Zwischen Ärger und Ambitionen RB Leipzigs Frauen kopieren nicht nur das Erfolgsmodell
16.04.2023, 10:54 Uhr
In der kommenden Saison will man sich in Leipzig mit der ersten Mannschaft des VfL Wolfsburg messen - anstatt wie in dieser Saison noch mit der Zweitvertretung der Rekordmeisterinnen.
(Foto: picture alliance/dpa)
Bratwurstduft und Pokaleuphorie am Cottaweg: RB Leipzigs Frauen stellen an diesem Sonntag erstmals die Männer in den Schatten. Das Nahziel heißt Pokalfinale, in ein paar Jahren will Leipzig die Branchenführer angreifen.

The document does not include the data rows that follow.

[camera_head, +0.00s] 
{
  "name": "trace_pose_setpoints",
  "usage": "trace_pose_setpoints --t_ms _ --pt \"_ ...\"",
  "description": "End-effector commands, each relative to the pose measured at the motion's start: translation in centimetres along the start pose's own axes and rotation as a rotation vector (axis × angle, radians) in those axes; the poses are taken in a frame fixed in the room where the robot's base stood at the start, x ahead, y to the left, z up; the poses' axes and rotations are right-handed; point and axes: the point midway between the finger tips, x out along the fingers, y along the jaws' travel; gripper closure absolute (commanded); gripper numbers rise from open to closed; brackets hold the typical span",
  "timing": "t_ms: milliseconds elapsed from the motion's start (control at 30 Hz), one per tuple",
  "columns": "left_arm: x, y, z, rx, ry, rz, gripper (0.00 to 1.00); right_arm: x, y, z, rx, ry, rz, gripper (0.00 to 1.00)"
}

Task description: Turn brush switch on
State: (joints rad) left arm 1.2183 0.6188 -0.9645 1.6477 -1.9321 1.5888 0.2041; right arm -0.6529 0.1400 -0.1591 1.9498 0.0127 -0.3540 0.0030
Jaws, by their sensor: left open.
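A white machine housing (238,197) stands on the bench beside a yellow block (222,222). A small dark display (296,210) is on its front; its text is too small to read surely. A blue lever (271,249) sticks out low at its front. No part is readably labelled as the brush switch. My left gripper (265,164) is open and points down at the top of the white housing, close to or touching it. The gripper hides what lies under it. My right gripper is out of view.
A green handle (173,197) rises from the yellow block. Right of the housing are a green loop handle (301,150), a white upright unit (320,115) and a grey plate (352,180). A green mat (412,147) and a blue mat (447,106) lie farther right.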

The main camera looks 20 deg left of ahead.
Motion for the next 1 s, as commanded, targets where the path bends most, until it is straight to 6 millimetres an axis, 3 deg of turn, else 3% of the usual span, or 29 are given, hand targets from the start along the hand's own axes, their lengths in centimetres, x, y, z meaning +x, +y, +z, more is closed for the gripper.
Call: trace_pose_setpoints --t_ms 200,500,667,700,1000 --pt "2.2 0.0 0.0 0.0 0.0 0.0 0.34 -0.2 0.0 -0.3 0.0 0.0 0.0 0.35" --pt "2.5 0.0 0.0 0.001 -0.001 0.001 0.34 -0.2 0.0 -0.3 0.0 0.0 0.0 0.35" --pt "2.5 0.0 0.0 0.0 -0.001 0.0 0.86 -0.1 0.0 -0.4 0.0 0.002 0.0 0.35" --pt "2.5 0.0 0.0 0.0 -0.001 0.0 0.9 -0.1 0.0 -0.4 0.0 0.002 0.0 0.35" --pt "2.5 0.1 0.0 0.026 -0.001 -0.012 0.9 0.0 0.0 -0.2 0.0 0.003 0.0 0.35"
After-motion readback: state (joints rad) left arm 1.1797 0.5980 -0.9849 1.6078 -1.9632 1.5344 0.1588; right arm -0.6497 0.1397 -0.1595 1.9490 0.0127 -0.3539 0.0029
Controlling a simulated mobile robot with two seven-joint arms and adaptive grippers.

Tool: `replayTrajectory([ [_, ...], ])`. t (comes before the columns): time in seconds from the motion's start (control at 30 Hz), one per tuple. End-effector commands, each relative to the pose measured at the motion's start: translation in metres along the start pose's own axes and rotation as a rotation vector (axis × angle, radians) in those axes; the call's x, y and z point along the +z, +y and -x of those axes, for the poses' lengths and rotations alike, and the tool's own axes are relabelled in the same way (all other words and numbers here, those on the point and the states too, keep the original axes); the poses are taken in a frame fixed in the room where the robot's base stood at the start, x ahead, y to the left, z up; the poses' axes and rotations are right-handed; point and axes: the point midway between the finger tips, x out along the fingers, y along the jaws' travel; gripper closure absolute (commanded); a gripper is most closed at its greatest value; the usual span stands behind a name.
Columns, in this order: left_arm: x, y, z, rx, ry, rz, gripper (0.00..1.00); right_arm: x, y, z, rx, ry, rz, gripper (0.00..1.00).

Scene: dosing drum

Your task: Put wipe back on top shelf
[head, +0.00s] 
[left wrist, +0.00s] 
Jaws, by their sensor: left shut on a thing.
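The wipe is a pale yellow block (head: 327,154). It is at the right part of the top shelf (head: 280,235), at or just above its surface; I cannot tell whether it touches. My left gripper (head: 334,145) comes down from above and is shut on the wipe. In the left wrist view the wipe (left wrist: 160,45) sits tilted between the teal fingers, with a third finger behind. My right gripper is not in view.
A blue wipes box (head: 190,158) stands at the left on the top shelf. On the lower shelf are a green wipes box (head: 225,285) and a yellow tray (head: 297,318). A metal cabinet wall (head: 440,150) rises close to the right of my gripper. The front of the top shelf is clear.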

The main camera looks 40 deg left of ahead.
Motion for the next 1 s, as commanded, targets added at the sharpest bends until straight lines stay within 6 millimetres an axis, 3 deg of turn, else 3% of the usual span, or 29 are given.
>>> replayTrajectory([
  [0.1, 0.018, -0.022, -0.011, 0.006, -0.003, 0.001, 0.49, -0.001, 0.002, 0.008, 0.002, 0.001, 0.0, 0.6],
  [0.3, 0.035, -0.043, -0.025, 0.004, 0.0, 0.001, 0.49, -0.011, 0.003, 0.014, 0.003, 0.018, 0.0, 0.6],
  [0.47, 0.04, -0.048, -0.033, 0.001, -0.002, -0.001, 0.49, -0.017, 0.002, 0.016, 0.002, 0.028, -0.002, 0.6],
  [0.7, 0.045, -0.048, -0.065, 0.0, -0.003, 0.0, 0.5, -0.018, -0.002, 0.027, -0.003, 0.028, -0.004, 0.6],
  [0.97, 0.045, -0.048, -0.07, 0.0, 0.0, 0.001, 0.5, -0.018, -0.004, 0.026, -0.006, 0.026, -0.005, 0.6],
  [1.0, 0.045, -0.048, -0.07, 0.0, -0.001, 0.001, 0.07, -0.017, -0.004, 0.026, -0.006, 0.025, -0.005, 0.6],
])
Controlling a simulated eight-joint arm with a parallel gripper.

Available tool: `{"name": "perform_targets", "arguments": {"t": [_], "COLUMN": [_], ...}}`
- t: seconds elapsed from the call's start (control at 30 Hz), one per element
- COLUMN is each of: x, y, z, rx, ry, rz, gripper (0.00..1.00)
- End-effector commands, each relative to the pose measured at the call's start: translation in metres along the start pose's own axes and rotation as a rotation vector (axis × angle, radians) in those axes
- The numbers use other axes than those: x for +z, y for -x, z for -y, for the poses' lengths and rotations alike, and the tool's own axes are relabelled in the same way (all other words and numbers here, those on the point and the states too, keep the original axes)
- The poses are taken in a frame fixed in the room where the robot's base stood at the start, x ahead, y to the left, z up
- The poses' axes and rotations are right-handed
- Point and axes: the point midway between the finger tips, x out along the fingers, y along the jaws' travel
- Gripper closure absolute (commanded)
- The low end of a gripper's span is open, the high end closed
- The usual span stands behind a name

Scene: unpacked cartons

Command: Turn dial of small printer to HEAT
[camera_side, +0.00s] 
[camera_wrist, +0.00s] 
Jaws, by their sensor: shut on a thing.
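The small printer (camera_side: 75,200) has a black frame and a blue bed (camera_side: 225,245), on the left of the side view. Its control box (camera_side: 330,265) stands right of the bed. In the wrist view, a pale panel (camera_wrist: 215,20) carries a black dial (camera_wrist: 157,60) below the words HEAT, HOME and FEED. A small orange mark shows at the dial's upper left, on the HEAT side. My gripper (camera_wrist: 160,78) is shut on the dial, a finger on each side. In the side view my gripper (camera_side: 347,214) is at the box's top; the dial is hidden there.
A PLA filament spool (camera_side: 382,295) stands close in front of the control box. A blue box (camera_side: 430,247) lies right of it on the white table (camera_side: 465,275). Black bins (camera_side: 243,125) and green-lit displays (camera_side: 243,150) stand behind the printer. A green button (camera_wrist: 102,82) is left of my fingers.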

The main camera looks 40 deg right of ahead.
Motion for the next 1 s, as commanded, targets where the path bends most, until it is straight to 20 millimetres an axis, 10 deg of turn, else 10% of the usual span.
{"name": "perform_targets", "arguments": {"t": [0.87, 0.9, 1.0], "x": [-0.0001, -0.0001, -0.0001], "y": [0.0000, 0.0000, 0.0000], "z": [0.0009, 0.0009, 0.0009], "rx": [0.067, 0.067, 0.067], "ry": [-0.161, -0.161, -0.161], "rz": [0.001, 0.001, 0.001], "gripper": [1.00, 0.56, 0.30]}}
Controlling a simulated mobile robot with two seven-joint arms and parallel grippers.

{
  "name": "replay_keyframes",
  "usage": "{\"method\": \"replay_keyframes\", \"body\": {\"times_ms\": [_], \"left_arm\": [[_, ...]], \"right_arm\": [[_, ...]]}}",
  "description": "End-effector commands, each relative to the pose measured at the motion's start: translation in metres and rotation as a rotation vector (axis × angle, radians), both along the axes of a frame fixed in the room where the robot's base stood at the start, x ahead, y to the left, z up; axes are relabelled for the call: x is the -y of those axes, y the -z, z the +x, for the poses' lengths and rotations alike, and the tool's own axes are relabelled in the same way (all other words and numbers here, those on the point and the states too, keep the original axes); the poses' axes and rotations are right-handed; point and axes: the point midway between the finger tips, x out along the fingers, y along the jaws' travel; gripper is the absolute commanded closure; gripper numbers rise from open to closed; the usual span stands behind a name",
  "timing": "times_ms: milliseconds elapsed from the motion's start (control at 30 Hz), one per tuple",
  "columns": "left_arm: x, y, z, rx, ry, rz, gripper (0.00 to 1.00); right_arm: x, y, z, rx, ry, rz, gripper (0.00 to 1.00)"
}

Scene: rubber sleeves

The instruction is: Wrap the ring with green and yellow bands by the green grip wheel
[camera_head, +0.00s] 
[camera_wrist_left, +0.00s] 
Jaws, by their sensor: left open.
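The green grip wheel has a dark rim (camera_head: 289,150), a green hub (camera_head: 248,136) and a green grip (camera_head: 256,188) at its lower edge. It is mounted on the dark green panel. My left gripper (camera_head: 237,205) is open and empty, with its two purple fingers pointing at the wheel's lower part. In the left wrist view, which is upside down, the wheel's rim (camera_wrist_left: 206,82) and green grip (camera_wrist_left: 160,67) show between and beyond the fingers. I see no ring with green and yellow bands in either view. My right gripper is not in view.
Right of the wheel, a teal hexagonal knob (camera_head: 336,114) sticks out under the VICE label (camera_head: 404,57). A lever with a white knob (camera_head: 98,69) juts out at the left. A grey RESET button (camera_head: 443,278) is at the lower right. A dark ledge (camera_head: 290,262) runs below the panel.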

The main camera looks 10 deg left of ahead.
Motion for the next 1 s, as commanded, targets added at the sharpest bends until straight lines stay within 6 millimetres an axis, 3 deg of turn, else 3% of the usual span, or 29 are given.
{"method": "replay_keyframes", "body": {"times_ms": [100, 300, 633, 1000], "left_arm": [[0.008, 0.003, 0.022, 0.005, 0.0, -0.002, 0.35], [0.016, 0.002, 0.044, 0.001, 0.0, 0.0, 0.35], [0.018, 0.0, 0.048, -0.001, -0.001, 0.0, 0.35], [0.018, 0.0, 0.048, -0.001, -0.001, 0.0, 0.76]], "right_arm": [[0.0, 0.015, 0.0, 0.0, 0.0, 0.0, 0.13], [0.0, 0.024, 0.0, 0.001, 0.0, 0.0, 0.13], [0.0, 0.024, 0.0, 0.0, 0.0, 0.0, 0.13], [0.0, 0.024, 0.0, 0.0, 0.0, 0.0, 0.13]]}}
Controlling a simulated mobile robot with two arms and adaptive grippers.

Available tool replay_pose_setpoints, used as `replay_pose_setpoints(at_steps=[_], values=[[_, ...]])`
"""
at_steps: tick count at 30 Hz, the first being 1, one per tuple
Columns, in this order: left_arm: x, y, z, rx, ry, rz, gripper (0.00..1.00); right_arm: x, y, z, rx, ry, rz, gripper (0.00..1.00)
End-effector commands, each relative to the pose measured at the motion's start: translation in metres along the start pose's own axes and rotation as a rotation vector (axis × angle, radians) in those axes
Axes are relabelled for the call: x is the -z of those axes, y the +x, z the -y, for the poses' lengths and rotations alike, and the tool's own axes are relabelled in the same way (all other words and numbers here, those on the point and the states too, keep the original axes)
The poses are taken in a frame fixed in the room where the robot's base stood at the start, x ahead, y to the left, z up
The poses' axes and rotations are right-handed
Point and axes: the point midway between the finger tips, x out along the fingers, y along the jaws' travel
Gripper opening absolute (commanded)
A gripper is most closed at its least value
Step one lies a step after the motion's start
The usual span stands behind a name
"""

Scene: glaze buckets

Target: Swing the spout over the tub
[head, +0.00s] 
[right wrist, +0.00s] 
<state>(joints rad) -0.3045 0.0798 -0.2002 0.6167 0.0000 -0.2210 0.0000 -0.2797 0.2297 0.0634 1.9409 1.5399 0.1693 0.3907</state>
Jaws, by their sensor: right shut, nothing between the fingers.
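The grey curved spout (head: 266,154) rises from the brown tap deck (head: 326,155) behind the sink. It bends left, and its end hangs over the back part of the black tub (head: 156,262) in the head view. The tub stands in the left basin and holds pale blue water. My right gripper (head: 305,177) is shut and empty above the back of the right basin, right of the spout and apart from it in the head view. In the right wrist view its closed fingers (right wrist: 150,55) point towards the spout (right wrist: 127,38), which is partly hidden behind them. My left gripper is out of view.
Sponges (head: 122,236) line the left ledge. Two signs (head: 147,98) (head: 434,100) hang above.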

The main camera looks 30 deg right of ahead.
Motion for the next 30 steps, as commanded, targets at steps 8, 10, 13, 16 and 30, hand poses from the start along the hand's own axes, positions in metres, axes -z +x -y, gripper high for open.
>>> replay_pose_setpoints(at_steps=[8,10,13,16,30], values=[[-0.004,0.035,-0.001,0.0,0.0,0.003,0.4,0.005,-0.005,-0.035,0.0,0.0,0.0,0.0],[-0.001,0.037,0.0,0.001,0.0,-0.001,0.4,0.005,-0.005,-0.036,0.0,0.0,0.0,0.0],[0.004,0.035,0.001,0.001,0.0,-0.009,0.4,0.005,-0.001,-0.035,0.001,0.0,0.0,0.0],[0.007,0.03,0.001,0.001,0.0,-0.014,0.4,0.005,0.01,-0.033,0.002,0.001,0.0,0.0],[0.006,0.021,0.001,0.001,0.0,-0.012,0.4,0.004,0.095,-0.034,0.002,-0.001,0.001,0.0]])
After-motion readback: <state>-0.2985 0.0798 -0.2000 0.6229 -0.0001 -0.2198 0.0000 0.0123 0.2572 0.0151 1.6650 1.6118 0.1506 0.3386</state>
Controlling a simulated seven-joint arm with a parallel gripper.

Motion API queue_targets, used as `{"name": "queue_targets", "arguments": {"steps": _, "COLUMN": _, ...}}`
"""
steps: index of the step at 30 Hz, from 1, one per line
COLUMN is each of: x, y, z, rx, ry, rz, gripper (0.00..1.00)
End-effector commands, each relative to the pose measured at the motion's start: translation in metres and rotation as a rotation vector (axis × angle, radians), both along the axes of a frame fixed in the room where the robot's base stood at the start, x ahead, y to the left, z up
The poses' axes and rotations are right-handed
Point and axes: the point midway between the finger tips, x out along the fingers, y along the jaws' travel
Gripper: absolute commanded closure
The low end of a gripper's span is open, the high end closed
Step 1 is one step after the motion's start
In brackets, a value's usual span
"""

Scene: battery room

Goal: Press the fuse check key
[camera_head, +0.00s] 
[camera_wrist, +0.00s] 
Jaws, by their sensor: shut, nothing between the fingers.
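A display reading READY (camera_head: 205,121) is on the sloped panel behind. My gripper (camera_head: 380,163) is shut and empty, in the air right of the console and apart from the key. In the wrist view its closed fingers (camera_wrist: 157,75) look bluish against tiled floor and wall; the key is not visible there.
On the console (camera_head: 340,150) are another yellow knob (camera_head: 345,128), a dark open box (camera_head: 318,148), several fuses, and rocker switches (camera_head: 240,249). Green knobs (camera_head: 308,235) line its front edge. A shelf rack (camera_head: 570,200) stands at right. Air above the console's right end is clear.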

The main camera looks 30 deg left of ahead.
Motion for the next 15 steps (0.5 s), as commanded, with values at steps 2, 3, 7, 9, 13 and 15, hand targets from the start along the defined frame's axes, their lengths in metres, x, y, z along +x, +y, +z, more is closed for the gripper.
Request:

Alles begann mit einem handfesten Skandal, sieben Jahre nach der Gründung gelingt der Aufstieg in die Bundesliga und die Spielführerin heißt Kaiser. Die Parallelen zwischen Frauen- und Männerteam bei RB Leipzig sind verblüffend. Eines haben die RB-Frauen den männlichen Kollegen sogar voraus. Während sich die RB-Profis - inzwischen Pokalspezialisten - im Cup früher regelmäßig schwertaten, haben es die Frauen bereits als Zweitligist ins Halbfinale geschafft. An diesem Sonntag (18.30 Uhr/Sky) spielt das Team um Spielführerin Johanna Kaiser, nicht verwandt mit dem langjährigen Männer-Kapitän Dominik Kaiser, gegen den aktuellen Erstliga-Sechsten SC Freiburg um den Einzug in Pokalfinale.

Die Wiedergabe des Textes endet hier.